REQUIRED TASK
Pick out the lines in the listing below that contain the word "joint" and copy them.

INPUT ROWS

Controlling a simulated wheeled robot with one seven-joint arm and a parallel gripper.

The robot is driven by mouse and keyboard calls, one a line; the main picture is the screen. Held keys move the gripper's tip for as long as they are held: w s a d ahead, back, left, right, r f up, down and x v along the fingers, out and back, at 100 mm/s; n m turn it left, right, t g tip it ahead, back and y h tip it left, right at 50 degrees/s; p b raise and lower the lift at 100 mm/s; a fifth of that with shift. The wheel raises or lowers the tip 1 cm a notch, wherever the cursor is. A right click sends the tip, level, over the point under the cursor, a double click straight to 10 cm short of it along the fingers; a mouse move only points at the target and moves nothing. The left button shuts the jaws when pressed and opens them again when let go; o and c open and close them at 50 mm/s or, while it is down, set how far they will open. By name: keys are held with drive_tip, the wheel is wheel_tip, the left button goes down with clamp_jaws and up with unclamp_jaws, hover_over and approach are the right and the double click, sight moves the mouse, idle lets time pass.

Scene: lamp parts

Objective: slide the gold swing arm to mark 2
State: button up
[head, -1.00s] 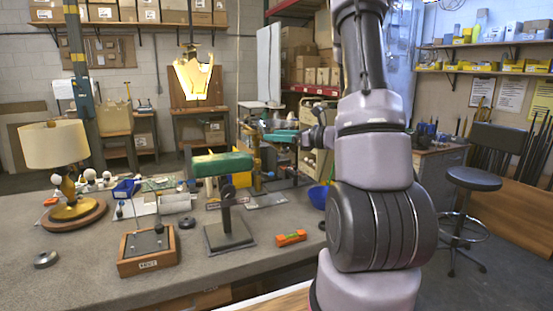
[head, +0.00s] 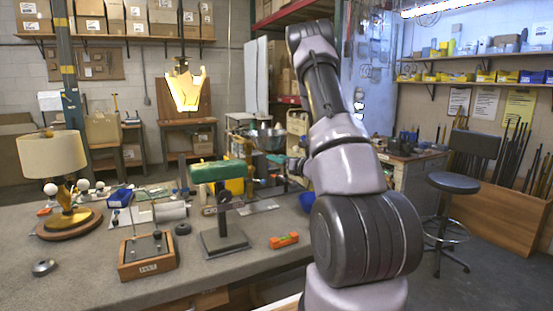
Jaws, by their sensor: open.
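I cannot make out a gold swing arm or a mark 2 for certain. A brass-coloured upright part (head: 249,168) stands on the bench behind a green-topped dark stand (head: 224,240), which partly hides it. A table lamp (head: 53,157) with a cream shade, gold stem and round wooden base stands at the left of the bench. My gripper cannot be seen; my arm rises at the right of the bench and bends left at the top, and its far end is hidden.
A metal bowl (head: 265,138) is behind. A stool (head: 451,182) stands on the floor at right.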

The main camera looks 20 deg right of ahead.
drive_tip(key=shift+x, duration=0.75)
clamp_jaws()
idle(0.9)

* * *

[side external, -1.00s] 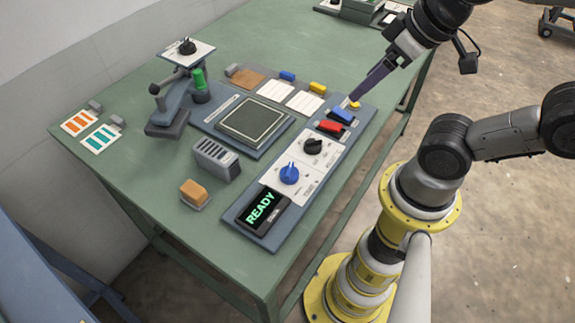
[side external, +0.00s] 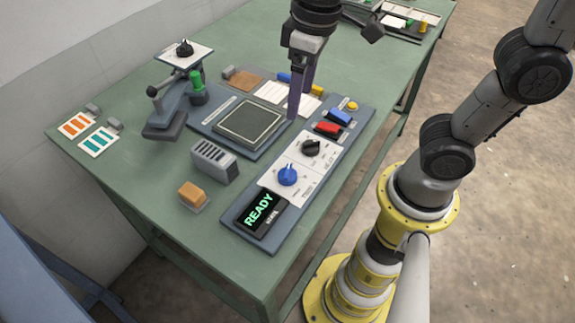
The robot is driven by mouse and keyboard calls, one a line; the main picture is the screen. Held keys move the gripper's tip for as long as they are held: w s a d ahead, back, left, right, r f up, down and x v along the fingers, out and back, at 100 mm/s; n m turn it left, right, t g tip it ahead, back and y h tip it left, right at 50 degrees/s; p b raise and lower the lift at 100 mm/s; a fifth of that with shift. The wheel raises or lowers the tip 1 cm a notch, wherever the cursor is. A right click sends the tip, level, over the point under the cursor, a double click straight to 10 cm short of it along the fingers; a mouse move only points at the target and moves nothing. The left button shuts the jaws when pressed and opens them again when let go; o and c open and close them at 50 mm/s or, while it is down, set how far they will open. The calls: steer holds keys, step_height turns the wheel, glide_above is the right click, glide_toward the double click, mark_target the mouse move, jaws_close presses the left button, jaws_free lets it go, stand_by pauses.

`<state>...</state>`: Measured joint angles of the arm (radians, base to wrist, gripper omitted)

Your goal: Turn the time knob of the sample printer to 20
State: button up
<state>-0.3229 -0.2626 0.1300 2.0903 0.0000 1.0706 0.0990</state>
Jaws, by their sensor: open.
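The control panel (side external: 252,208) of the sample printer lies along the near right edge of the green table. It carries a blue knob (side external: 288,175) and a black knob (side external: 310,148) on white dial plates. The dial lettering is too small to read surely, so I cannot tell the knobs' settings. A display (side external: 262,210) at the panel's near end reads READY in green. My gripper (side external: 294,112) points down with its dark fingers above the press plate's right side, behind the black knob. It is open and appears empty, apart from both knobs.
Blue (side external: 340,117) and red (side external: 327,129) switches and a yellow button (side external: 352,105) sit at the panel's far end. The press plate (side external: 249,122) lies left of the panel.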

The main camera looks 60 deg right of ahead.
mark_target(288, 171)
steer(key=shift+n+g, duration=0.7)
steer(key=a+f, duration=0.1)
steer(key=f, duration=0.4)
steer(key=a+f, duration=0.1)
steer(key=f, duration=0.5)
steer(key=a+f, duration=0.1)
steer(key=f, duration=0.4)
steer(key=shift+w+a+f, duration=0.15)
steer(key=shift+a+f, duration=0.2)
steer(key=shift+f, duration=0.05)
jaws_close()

FULL OUTPUT
Controlling a simulated wheeled robot with one seven-joint arm and a parallel gripper.
`<state>...</state>`: Measured joint angles of the arm (radians, base to wrist, gripper omitted)

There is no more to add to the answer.